Lecturer: Brian J. Anderson (APL)
Date: 2007-09-27 10:00
Place: Aniara

The MESSENGER Mission to Mercury: Venus Flyby observations and Status

Brian J. Anderson
The Johns Hopkins University Applied Physics Laboratory

NASA's Mercury Surface Space Environment Geology and Ranging (MESSENGER) spacecraft just completed its third planetary gravity assist, the second and final maneuver at Venus, and is now on target for a gravity assist at Mercury on 14 January 2008. After two additional gravity assists at Mercury, the spacecraft is scheduled for orbit insertion at Mercury on 18 March 2011 when the one-year orbital phase of the mission starts. The mission status is described with particular emphasis on the payload activities conducted during the Venus encounter on 5 June 2007. All of MESSENGER's science payload elements operated during the encounter as a dress rehearsal for the first Mercury encounter.

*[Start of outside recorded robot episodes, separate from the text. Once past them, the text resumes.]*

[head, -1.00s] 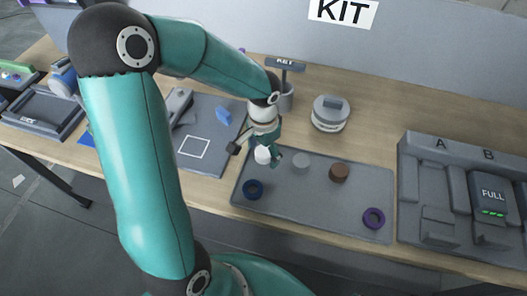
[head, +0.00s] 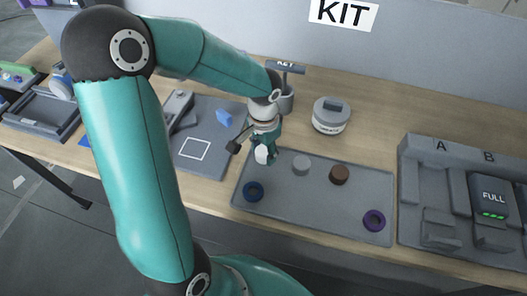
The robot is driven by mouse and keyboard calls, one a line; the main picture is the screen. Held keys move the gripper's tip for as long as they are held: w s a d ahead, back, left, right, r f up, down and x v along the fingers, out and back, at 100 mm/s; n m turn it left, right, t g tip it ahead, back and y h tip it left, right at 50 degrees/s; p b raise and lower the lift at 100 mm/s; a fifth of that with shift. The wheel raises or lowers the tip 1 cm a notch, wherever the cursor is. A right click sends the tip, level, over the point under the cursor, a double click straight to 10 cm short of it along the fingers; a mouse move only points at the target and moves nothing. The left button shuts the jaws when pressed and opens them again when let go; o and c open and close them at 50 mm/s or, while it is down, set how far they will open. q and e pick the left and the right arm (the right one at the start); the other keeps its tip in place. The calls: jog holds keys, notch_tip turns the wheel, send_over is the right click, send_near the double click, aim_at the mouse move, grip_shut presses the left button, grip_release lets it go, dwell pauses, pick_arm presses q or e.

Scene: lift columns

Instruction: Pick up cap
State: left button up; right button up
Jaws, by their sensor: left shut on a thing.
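My left gripper (head: 254,151) hangs over the left back part of a grey tray (head: 310,202). It is shut on a small white cap (head: 262,155), which looks slightly tilted between the fingers. Whether the cap still touches the tray is hard to tell. My right gripper is not in view.
A grey fixture marked A and B (head: 440,165) is at right. A grey mat (head: 215,165) with a blue piece (head: 223,117) is at left.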

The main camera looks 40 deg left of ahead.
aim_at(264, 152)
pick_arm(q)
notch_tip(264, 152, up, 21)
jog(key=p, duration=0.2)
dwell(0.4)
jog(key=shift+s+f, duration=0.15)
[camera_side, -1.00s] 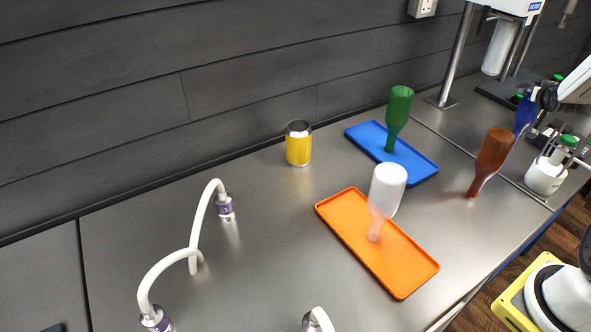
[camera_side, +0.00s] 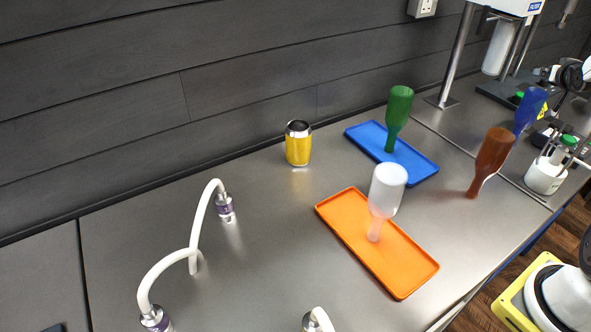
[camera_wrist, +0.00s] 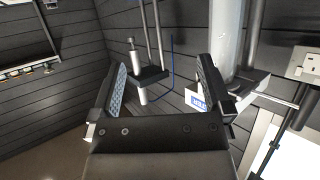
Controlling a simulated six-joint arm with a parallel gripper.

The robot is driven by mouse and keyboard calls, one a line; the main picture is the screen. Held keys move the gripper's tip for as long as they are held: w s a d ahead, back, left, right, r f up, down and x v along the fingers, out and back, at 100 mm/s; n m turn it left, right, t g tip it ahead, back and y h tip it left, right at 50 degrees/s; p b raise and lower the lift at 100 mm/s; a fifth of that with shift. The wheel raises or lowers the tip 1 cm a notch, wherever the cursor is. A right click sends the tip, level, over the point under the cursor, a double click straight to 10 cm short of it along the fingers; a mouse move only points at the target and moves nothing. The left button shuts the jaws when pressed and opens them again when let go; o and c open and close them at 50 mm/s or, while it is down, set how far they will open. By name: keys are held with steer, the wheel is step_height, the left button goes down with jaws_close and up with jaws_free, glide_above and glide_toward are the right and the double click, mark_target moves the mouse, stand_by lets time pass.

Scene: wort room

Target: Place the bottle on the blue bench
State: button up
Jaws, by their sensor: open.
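A blue tray (camera_side: 363,139) lies on the grey metal bench, with a green bottle (camera_side: 399,104) standing neck-down on it. An orange tray (camera_side: 398,264) nearer the camera carries a frosted clear bottle (camera_side: 387,187), also neck-down. A brown bottle (camera_side: 492,156) stands neck-down on bare metal to the right. A blue bottle (camera_side: 530,106) with a yellow mark is behind it; its lower end is partly hidden. My gripper (camera_wrist: 160,70) is open and empty in the wrist view, facing the wall and stand. In the side view it is at the right edge (camera_side: 556,75), above the blue bottle.
A yellow can (camera_side: 298,146) stands near the wall. White curved pipes (camera_side: 196,228) rise at front left. A white pot (camera_side: 545,176) with green-capped items stands at the right edge. A metal-post stand (camera_side: 452,60) is at the back.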

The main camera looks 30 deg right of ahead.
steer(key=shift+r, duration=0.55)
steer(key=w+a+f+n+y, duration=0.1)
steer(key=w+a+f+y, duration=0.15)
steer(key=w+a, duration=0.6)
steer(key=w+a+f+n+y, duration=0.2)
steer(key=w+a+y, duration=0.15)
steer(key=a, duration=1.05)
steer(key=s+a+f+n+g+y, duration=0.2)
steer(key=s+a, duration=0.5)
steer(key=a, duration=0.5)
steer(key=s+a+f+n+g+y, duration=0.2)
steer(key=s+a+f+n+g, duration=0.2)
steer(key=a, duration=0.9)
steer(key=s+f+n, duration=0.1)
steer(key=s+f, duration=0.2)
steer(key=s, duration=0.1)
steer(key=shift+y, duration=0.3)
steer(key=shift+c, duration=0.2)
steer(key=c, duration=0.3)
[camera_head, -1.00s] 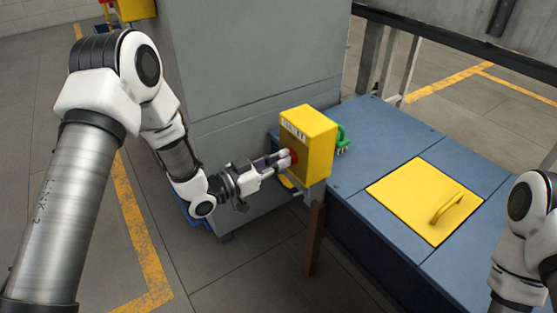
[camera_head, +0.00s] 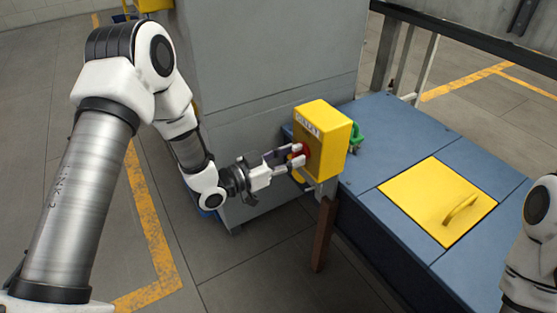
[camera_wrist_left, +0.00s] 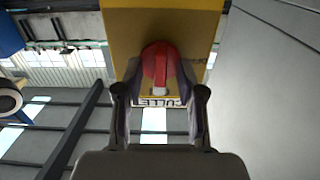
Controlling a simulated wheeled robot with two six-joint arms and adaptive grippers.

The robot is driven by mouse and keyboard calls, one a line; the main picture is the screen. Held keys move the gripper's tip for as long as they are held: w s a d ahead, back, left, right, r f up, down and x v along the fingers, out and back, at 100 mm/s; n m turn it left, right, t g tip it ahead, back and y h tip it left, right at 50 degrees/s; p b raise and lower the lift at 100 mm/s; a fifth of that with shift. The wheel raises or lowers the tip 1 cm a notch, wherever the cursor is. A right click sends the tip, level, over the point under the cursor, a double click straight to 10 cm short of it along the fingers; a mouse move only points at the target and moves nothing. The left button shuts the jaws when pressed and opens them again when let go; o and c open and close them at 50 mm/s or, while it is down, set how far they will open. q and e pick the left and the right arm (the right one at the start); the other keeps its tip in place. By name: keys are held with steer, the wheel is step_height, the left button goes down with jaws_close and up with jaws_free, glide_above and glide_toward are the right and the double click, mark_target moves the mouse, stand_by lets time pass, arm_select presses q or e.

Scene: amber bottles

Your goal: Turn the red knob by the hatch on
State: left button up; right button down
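The red knob (camera_head: 305,152) is on the side face of a yellow box labelled CULLET (camera_head: 322,135), beside the yellow hatch (camera_head: 425,198). Contact cannot be told. My right gripper is out of view; only part of my right arm shows at the right edge.
The hatch has a yellow handle (camera_head: 461,208) and lies in a blue deck (camera_head: 385,130). A green item (camera_head: 356,137) is behind the box. A grey cabinet (camera_head: 265,70) stands behind my left arm, and a brown post (camera_head: 323,235) is below the box.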

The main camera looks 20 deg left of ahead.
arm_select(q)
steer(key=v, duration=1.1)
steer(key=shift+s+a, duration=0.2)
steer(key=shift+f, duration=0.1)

The event also afforded a unique opportunity to make two-point observations of the solar wind-Venus interaction because the ESA Venus Express conducted intensive observations in Venus orbit at the same time as the MESSENGER flyby. Emphasis is therefore placed on observations of the solar wind-Venus interaction. Highlights include a bow shock located rather further from the planet than expected and signatures of electromagnetic waves indicating both H+ and O+ upstream generated waves.